Однако вскоре младотурки вновь одержали верх, и исламисты были вынуждены умерить свой пыл: «С известием о восстановлении шариата они, — как пишет Шаховской, — подстрекаемые своими шейхами, стали неузнаваемы и готовы были на всякие бесчинства, когда же пришло обратное известие, а затем известие о торжестве комитета “Единение и прогресс”, они сразу снова успокоились и вошли в свою колею. “Магометанское братство”, накануне торжествующее, теперь настолько притихло…» [Смилянская, Горбунова, Якушев, 2015, c. 292].
Как и следовало ожидать, в обстановке общей нервозности среди мусульман, «полной неурядицы», широкой агитации в арабских провинциях ведущих османских партий и сторонников мусульманского правления по типу халифата, между жерновов противоборства главных сил попадали самые незащищенные слои и общины. Как это уже бывало в истории Ближнего Востока, ими оказались христиане. Талантливый советский востоковед Л. Н. Котлов писал: «В Дамаске ходили слухи о готовившейся резне христианского населения. …Как и в Дамаске, многие христианские семьи Халеба бежали в Ливан. В окрестностях Халеба, в Александретте, Акбасе, Баниасе, Антакии, Кирк-Хане вспыхнули беспорядки, принявшие антихристианский характер» [Котлов, 1986, c. 188].
Пафос борьбы исламистов за верховенство шариата описывал в свойственной ему яркой манере С. С. Кондурушкин: «Мусульманское духовенство, почуяв в младотурках только один либеральный запах по религиозным вопросам, выкинуло над реакцией религиозный флаг и объявило их изменниками и вероотступниками. Мусульмане требуют точного применения в жизни мусульманского закона — шариата» [Кондурушкин, 1909, c. 74]. Этому сопутствовал всплеск антихристианских настроений на волне мусульманского законничества: «А по этому закону христианин в мусульманской стране со времен арабских завоевателей был всегда “на милости победителей”. …Ясно, к чему сводится для христиан “точное применение к жизни шариата”, на котором теперь настаивает реакционное духовенство и мусульманство. Для христиан это узаконенное бесправие» [Кондурушкин, 1909, c. 74–75].

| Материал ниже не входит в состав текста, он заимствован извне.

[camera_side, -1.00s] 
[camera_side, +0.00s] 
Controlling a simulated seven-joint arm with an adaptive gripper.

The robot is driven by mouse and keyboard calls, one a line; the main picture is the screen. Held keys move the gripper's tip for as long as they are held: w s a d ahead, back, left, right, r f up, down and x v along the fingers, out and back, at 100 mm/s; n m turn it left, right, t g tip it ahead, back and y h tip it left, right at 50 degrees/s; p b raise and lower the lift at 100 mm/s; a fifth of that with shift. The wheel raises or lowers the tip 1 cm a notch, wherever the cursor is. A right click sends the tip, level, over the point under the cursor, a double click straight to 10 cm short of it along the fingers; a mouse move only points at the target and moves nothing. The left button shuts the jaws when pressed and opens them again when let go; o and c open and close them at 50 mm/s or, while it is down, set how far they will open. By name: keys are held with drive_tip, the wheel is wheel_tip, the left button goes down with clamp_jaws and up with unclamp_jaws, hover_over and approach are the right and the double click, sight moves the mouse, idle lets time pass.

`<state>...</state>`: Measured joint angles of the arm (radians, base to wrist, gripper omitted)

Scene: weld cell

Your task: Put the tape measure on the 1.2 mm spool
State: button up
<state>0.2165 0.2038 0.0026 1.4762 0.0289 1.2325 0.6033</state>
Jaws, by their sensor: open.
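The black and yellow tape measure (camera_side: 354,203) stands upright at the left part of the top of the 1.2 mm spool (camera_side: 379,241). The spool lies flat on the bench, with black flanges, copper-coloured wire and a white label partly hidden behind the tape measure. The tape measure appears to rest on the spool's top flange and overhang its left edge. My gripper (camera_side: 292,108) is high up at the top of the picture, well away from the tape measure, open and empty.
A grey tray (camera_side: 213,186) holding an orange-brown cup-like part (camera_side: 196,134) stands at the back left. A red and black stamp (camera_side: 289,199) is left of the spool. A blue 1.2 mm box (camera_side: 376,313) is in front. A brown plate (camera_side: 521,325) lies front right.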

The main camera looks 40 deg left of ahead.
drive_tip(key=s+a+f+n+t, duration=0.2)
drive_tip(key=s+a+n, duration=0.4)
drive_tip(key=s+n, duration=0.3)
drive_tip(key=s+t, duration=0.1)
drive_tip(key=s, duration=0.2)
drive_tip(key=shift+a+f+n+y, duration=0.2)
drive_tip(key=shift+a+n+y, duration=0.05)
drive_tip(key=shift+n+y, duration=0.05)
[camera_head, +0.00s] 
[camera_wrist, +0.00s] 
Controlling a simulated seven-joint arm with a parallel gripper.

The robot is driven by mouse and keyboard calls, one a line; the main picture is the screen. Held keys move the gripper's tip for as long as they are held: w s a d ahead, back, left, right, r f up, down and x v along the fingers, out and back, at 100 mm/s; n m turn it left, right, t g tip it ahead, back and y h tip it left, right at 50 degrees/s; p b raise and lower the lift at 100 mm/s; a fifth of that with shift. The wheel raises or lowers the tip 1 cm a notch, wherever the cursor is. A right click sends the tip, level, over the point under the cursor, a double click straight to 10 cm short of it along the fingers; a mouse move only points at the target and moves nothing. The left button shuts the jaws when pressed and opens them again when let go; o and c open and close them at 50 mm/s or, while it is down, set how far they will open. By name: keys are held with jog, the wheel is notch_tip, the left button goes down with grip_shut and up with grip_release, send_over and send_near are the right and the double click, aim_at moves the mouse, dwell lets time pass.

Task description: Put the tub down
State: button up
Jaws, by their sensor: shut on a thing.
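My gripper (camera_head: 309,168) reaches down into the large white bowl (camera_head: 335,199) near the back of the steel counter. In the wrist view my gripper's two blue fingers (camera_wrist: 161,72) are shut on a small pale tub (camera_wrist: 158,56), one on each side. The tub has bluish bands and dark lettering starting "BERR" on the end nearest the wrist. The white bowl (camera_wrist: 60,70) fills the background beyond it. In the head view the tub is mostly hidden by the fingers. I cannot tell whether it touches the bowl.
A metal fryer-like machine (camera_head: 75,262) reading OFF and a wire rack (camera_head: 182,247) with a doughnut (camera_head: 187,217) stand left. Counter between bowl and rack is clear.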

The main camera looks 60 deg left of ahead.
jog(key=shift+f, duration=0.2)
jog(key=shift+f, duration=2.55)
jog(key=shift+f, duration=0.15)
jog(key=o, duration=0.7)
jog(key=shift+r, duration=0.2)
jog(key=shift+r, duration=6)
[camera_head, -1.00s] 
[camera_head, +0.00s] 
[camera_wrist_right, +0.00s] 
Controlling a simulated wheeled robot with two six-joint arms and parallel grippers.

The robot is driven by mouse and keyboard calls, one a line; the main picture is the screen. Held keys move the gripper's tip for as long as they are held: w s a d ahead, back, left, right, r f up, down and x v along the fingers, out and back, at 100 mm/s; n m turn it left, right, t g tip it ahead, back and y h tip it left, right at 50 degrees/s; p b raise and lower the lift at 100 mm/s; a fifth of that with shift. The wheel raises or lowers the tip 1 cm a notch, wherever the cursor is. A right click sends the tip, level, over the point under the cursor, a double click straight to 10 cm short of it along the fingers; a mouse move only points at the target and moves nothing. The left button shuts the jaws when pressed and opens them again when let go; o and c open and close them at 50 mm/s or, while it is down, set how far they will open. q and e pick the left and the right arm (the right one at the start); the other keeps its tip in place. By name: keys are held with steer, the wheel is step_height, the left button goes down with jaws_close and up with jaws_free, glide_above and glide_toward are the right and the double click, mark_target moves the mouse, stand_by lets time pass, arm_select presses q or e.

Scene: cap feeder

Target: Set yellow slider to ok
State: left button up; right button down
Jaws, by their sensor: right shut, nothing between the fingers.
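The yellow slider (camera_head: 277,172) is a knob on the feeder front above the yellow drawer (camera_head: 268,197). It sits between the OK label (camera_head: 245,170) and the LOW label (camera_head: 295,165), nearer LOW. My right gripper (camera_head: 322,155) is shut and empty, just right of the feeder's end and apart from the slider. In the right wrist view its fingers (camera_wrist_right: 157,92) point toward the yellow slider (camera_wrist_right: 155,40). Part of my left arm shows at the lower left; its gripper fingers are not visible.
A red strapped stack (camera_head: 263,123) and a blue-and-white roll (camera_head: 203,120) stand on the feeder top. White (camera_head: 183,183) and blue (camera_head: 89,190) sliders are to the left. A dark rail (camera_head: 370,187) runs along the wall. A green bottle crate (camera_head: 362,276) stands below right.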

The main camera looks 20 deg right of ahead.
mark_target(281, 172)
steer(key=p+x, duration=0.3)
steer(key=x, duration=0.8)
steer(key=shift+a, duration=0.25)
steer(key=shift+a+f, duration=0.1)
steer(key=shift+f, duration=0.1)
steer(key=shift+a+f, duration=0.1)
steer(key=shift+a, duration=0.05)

Напряжение межконфессиональных отношений
Строго говоря, МБ не была организацией антихристианской, но была чисто исламистской структурой в современном понимании этого слова. Для достижения целей политического ислама и устранения конкурентов «братья» готовы были даже «залить страну кровью», лишь бы удержать статус своего халифа и как можно теснее сблизить к шариату законы империи. Консул Шаховской рассуждал в своем донесении от 13 мая (н. ст.) 1909 г.: «При образовании “Магометанского братства” христиане не поняли всю глубину его цели, не поняли, что оно должно было дать Абдул-Гамиду возможность избавиться от ненавистного ему комитета, залив страну кровью и вызвав вмешательство Европы, которое при соперничестве держав не было ему страшно. Только теперь поняли цель этого Братства… Здешние мусульмане совершенно изменились, они не те, что были даже только 20–30 дней тому назад, стали сухи и сдержанны относительно христиан. Недели 3–4 тому назад масса ружей и револьверов, как это теперь установлено, были розданы “Магометанским братством” здешнему населению, причем оружие это привезено из Кайфы. На днях я узнал, что им же теперь послано много револьверов в окрестные Дамаску селения, что тоже предвещает мало хорошего. Из всех разноречивых слухов и конфиденциальных сведений я прихожу к заключению, что шейхи и улема (т. е. алимы. — А. С.) не остановятся перед тем, чтобы вызвать кровавую смуту, если комитет начнет притеснять и преследовать членов Братства» [Смилянская, Горбунова, Якушев, 2015, c. 298–299].
Очень образно характеризовал рост фанатизма в Сирии С. С. Кондурушкин: «И со дна устоявшегося болота поднимается — знакомая и нам русским — муть векового невежества, дикого религиозного и политического фанатизма. Растет страх пустого пространства. …Просыпаются старая вражда и недоверие. Но это возобновляются только старые отношения, казалось, нарушенные с провозглашением конституции. Новое, очевидно, еще нарождается» [Кондурушкин, 1909, c. 69].
Структура МБ довольно быстро ушла в тень, и только отдельные редкие провокации напоминали о существовании исламистского подполья. Об одном из таких случаев довольно подробно сообщал из Дамаска наш консул — а именно о «попытке фанатика Мухаммеда Наддара поднять мусульман против христиан, в чем он, однако, потерпел полную неудачу»[4]. В донесении эпизод описан так живо, что имеет смысл для наглядности процитировать большой фрагмент.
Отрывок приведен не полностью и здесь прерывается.